When you’re looking at rates, you will be shown two different types – variable/adjustable rate (ARM) and fixed rate. The ARM rate is usually shown as a promotion at a cheap rate, sometimes called a “teaser.” After the fixed period of the ARM is up, you can expect rates to rise significantly if you get into one of these adjustable rate mortgages.
Before signing up for a variable rate mortgage, make sure you find out what the interest rate cap is. Variable rate home loans are usually based on an underlying interest rate, like the prime rate. The interest rate you pay will typically be the prime rate plus or minus a certain percentage. The variable rate mortgage will have a cap above which the interest rate cannot rise. Find out what that cap is, then use a mortgage payment calculator to see what your monthly mortgage payment will be at that rate. If you cannot afford the monthly payments at the maximum interest rate, you may not want to take the mortgage loan.
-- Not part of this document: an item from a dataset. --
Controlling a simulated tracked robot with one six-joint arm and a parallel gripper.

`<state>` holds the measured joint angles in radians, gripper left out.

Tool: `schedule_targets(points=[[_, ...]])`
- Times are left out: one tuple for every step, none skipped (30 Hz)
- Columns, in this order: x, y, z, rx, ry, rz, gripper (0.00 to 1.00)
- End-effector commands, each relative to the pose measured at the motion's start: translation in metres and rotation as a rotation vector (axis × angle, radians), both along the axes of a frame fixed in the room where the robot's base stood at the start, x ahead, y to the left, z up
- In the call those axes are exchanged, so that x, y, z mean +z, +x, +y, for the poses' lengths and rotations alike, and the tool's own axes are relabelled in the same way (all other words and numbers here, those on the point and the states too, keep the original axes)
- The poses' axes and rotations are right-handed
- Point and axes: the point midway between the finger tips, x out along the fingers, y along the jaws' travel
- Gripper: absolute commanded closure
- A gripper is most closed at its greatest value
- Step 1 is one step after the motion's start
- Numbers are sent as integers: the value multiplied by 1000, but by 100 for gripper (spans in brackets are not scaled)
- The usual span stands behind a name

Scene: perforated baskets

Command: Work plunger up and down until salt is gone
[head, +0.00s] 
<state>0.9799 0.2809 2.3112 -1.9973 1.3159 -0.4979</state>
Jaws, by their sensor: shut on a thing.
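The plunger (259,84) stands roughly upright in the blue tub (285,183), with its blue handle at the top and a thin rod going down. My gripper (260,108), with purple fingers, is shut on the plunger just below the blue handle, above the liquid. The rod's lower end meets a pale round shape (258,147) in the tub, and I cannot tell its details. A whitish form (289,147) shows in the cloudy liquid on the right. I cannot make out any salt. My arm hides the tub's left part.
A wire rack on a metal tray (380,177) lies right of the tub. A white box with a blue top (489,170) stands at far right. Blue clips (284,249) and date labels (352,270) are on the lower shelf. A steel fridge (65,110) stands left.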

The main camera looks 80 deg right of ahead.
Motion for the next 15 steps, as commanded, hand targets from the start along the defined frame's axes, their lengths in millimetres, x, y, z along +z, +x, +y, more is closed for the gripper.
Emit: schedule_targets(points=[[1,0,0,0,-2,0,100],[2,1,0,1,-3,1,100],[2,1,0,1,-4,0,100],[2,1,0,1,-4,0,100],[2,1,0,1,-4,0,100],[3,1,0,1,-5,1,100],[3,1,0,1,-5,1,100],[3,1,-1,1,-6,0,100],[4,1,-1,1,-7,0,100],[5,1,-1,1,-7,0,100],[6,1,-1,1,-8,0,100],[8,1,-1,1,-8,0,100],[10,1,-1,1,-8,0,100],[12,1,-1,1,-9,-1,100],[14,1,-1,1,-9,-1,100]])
While it is unlikely that interest rates will rise sufficiently to make the maximum interest rate kick in, it is always a possibility.
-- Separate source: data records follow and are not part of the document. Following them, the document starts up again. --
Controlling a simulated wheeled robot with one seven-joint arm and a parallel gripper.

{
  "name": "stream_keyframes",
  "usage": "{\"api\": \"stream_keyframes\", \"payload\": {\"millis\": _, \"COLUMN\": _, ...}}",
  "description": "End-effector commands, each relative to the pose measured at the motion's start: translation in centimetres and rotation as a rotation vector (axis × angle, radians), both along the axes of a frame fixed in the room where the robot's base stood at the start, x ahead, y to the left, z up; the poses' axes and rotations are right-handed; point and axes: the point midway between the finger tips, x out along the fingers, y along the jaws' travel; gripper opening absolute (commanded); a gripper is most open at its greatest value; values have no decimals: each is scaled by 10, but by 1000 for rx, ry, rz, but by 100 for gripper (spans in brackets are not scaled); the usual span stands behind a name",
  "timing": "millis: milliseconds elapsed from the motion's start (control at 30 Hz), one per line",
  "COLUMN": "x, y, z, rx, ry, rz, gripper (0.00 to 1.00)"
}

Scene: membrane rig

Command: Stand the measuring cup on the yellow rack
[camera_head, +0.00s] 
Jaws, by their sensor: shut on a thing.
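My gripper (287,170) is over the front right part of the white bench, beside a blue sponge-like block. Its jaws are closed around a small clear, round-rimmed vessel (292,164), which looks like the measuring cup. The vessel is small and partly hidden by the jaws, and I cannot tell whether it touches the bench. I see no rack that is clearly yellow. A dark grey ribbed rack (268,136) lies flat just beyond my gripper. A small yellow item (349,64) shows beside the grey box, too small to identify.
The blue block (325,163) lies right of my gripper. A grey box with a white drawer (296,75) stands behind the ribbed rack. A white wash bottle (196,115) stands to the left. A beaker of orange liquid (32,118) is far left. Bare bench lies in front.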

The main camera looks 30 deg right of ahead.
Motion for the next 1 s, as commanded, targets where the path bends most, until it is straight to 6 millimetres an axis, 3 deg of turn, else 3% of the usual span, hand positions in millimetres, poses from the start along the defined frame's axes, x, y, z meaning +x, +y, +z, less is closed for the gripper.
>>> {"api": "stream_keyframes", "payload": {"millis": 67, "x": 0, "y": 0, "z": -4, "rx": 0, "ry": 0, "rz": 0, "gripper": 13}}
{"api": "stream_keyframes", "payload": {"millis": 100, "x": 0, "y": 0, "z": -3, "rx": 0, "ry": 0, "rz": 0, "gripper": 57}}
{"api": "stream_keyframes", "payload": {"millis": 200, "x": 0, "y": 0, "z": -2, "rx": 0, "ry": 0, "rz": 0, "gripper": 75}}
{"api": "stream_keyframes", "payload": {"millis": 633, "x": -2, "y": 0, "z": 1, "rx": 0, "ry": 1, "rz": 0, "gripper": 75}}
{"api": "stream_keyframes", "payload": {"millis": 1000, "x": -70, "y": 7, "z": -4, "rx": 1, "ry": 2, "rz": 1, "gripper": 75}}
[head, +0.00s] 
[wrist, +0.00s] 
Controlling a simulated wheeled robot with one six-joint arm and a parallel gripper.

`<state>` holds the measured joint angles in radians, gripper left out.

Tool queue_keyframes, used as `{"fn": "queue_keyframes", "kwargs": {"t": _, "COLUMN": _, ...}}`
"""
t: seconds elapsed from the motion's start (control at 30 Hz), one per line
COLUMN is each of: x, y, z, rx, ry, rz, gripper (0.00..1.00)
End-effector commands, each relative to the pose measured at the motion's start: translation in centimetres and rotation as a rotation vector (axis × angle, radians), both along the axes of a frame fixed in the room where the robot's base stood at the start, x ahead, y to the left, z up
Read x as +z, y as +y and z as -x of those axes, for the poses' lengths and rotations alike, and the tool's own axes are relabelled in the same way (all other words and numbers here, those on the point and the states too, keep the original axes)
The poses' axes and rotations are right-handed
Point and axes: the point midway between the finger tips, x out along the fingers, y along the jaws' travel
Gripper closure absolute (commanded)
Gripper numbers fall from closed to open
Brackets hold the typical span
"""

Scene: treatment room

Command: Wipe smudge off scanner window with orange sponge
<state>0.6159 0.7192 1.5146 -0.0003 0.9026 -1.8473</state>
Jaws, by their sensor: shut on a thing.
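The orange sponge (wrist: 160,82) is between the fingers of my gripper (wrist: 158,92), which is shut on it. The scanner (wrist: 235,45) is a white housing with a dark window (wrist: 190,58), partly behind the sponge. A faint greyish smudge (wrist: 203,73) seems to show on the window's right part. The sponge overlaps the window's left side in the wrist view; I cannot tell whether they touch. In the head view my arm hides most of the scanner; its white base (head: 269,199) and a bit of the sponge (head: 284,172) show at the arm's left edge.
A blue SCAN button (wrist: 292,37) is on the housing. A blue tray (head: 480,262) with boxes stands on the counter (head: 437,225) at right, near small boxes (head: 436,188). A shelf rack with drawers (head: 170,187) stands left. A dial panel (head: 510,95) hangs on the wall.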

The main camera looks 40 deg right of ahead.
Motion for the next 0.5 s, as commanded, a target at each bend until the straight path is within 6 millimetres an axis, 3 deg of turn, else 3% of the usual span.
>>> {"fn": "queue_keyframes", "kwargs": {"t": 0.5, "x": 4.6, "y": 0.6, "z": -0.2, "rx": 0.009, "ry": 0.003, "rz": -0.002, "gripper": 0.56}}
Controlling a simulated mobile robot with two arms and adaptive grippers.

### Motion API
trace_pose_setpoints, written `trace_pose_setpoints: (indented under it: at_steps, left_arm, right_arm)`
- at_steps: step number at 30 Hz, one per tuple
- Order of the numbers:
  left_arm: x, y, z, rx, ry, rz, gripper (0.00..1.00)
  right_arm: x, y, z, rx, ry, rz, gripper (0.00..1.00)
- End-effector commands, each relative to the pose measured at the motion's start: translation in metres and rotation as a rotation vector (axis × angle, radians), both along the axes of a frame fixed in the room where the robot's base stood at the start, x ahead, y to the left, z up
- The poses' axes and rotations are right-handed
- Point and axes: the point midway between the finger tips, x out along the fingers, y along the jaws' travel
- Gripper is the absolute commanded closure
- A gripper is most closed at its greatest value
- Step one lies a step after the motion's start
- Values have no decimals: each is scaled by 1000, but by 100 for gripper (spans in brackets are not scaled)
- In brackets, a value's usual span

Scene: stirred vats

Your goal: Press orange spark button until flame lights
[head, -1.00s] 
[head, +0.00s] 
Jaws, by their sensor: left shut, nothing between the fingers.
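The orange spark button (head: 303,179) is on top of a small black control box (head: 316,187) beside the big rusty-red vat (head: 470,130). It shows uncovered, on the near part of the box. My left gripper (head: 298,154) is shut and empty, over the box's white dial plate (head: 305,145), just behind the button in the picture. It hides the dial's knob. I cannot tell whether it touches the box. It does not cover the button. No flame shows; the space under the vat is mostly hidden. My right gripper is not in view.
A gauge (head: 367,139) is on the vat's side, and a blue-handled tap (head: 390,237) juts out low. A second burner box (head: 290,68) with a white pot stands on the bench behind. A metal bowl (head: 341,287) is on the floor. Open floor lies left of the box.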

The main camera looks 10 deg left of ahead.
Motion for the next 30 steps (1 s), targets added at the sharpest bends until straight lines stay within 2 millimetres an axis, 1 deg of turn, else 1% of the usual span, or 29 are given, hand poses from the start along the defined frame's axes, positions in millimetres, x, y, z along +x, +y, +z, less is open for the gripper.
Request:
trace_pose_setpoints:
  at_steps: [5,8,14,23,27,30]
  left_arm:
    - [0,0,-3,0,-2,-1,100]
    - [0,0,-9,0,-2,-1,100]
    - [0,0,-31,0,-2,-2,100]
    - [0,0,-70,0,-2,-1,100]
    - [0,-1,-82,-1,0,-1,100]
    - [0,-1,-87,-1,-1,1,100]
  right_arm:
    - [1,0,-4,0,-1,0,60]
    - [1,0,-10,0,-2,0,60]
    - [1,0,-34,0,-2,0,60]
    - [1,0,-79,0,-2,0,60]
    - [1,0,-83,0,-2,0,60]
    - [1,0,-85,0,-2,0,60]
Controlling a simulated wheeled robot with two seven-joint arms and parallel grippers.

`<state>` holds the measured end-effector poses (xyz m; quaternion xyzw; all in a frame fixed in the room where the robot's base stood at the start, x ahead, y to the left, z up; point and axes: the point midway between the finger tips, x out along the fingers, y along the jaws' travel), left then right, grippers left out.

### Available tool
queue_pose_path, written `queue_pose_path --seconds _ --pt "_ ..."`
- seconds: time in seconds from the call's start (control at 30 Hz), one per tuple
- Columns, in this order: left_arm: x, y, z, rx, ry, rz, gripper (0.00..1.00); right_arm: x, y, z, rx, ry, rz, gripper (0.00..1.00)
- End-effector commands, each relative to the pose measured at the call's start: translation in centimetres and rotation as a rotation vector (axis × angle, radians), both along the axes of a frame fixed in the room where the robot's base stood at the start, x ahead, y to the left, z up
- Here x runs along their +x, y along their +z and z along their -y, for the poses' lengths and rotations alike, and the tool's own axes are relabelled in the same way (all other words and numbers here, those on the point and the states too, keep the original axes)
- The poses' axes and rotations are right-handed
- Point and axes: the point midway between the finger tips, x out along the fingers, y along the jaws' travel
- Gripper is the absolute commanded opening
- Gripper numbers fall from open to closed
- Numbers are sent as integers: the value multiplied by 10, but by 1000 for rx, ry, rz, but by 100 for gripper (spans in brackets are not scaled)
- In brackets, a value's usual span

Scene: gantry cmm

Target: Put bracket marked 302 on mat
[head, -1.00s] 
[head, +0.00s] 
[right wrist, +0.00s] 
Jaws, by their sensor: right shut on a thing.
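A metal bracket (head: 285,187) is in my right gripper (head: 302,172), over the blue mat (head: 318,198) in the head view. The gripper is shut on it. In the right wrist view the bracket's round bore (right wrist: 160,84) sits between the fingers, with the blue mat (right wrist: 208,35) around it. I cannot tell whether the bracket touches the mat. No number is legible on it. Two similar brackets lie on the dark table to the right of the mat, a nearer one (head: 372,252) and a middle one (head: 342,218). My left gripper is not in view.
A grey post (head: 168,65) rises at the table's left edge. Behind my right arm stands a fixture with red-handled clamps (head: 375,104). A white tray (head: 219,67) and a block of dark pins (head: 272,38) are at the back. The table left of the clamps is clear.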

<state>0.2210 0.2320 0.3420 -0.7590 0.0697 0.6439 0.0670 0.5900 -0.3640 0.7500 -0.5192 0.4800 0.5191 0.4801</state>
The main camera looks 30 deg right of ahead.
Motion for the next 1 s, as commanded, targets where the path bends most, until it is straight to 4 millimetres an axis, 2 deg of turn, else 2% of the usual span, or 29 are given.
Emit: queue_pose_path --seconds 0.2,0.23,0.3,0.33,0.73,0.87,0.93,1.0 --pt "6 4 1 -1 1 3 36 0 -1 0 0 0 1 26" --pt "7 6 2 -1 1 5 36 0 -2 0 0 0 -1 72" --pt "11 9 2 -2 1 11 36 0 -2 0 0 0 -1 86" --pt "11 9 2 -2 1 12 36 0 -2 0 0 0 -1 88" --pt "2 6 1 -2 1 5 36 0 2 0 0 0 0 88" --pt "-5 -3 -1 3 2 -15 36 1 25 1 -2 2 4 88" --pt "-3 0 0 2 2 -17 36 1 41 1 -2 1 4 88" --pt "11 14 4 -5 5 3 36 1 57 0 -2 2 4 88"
Currently, interest rates are very low because of the recession, and by getting into and adjustable rate right now, you’re setting yourself up to more than likely be paying a higher rate later when the fed raises the prime rate. Since mortgage companies know this, they’re offering even lower rates to give you an incentive to get into an ARM. If the rate is set to adjust after, say, 5 years, but you only plan on staying in that house for 2 or 3, it might be an excellent idea to take advantage of that rate, then pay off the mortgage when you sell your home before the intro rate expires.
Fixed rate mortgages are less complicated than ARMs because you know exactly what your payment is for the life of the mortgage. The fixed rate, as it implies, locks in your interest rate for the entire duration of the loan, which is great for current economic times with low interest. This type of mortgage protects you if interest rates go up, and if interest rates fall, you’ll have the option to refinance at the lower rate.
Your mortgage term, or length, is another deciding factor of how much interest you’ll end up paying. With a longer term, you’ll pay more interest since your loan is amortized over more years – creating more compound interest. If you need the flexibility to make smaller payments by taking on a longer mortgage term, you can always pay more toward your principal at any time to help reduce the length of the loan. Just by paying a few extra principal payments/year can save you tens of thousands of dollars in interest!
Whatever type of home loan you decide on, the most important thing is to take that step which transforms you from a mere renter to a home owner and builder of equity. There are a great many home loans out there, but once you find the right one, you will find the rewards of home ownership well worth the time and effort put forth.